> SHORT PROBLEM: Return a copy of every line in the records that includes the word "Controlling".

::::

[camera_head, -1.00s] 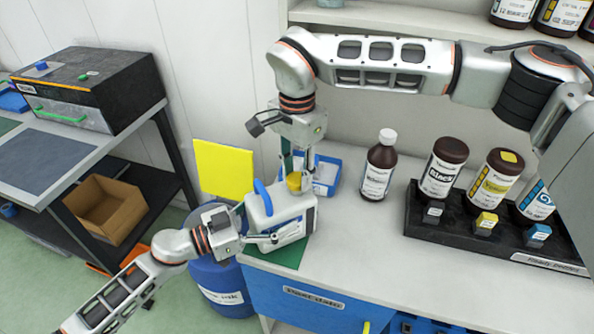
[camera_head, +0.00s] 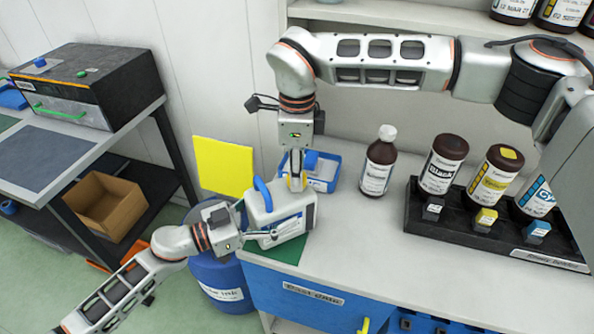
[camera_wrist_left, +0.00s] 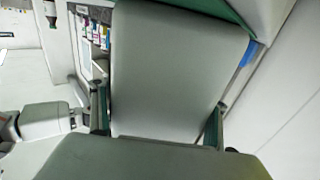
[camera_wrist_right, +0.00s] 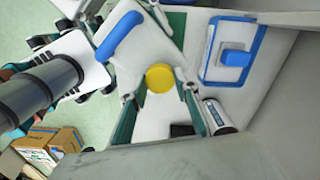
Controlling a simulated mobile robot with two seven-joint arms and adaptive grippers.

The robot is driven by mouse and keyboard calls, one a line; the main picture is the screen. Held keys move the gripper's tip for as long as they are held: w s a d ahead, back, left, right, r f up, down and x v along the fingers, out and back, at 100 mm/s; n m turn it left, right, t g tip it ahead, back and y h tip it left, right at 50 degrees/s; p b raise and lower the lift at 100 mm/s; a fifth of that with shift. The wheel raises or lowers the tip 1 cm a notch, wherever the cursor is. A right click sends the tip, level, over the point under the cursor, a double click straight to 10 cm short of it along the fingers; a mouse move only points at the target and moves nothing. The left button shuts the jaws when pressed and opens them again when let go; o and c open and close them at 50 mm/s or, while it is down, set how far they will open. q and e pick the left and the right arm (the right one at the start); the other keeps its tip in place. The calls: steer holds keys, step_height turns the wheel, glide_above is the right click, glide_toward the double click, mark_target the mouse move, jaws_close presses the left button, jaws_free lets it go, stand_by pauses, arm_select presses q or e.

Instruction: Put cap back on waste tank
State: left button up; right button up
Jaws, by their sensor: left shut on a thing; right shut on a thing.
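The waste tank (camera_head: 283,213) is a white box with a blue handle, standing upright on a green mat (camera_head: 285,251) at the counter's left end. My left gripper (camera_head: 262,232) is shut on its sides; the tank's pale face (camera_wrist_left: 180,70) fills the space between the fingers in the left wrist view. My right gripper (camera_head: 296,180) points down over the tank's top, shut on the yellow cap (camera_wrist_right: 160,78). The cap (camera_head: 296,184) is at the tank's top beside the handle. Whether it is seated on the opening is hidden.
A blue tray (camera_head: 331,184) with a blue item stands just behind the tank. A brown bottle (camera_head: 378,165) stands to the right, then a black rack (camera_head: 420,226) of ink bottles. The counter front is clear. A blue barrel (camera_head: 222,275) stands below left.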

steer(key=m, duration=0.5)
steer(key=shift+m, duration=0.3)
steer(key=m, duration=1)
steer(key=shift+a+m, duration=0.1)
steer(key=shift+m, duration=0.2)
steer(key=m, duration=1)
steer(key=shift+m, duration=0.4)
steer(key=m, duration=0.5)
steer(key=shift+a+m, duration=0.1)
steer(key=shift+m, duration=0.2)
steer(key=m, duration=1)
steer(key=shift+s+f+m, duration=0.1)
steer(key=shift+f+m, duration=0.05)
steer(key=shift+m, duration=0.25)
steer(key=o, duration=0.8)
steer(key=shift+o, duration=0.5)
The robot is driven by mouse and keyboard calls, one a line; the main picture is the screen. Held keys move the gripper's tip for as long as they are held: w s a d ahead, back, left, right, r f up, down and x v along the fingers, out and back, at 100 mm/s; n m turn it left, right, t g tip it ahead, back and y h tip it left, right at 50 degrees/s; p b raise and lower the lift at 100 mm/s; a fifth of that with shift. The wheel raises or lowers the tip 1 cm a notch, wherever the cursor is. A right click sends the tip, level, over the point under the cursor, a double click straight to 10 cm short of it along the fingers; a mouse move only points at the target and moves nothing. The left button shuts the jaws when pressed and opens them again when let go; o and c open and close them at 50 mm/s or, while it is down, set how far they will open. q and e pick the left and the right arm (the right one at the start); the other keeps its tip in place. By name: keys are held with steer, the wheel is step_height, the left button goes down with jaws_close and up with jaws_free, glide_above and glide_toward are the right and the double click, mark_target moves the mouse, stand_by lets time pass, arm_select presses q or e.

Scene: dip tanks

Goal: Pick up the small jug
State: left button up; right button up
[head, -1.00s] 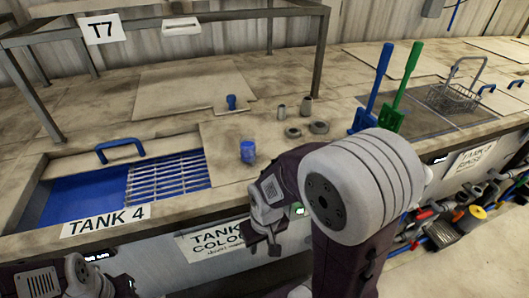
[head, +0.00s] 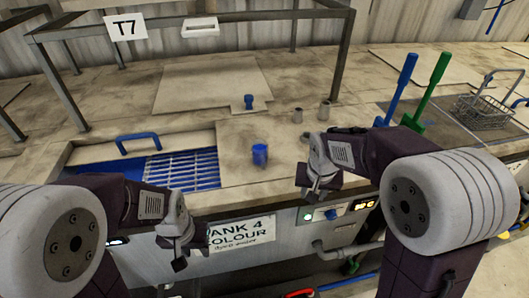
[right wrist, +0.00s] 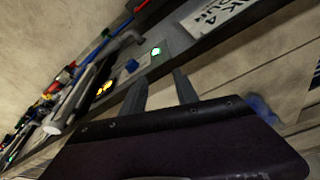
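The small blue jug (head: 260,154) stands upright on the worktop, right of the tank 4 opening. My right gripper (head: 310,193) is at the front edge of the worktop, right of the jug and nearer to me, apart from it. In the right wrist view its two fingers (right wrist: 162,90) are spread with nothing between them. A blurred blue shape (right wrist: 264,108), likely the jug, shows at the right there, partly hidden by the gripper body. My left gripper (head: 190,254) is low in front of the tank's front panel, empty, its fingers seemingly apart.
The tank 4 opening (head: 105,152) has a blue handle (head: 138,142) and a grating. A blue paddle (head: 401,88) and green paddle (head: 432,85) stand right, near a wire basket (head: 484,112). A frame (head: 343,60) rises behind.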

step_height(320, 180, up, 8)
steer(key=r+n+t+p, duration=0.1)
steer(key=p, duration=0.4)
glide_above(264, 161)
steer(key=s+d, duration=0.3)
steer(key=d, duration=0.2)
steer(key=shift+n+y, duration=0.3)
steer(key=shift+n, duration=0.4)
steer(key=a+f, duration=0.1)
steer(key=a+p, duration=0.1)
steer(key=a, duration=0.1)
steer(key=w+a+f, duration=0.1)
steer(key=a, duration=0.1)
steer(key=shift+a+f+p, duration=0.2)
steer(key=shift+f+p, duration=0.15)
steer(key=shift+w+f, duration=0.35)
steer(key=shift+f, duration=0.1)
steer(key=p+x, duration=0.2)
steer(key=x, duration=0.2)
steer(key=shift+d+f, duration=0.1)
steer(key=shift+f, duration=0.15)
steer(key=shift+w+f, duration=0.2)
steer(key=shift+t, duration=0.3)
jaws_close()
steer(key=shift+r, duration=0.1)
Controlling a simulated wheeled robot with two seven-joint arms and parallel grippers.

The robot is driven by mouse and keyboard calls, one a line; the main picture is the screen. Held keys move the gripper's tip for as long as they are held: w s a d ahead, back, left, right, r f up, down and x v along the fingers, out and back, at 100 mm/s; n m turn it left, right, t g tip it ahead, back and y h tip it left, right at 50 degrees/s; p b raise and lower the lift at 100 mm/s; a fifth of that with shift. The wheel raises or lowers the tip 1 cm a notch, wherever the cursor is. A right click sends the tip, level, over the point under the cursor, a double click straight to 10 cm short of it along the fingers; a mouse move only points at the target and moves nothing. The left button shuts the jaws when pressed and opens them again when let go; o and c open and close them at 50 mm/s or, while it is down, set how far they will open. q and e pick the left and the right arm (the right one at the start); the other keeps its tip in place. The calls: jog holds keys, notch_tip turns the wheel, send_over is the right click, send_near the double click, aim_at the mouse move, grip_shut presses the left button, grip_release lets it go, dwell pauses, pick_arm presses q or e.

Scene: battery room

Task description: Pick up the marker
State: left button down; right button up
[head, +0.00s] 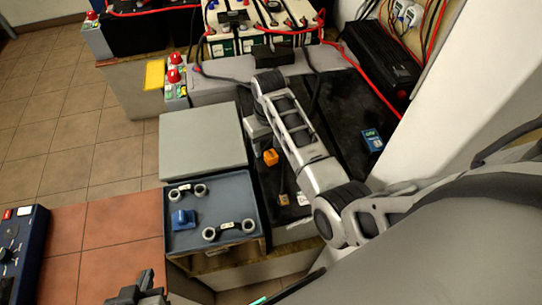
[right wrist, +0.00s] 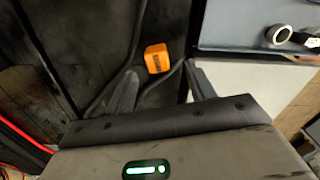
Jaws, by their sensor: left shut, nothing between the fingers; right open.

::::

> FINAL RESULT:
Controlling a simulated mobile robot with two seven-joint arms and adaptive grippers.
Controlling a simulated wheeled robot with two seven-joint arms and parallel grippers.

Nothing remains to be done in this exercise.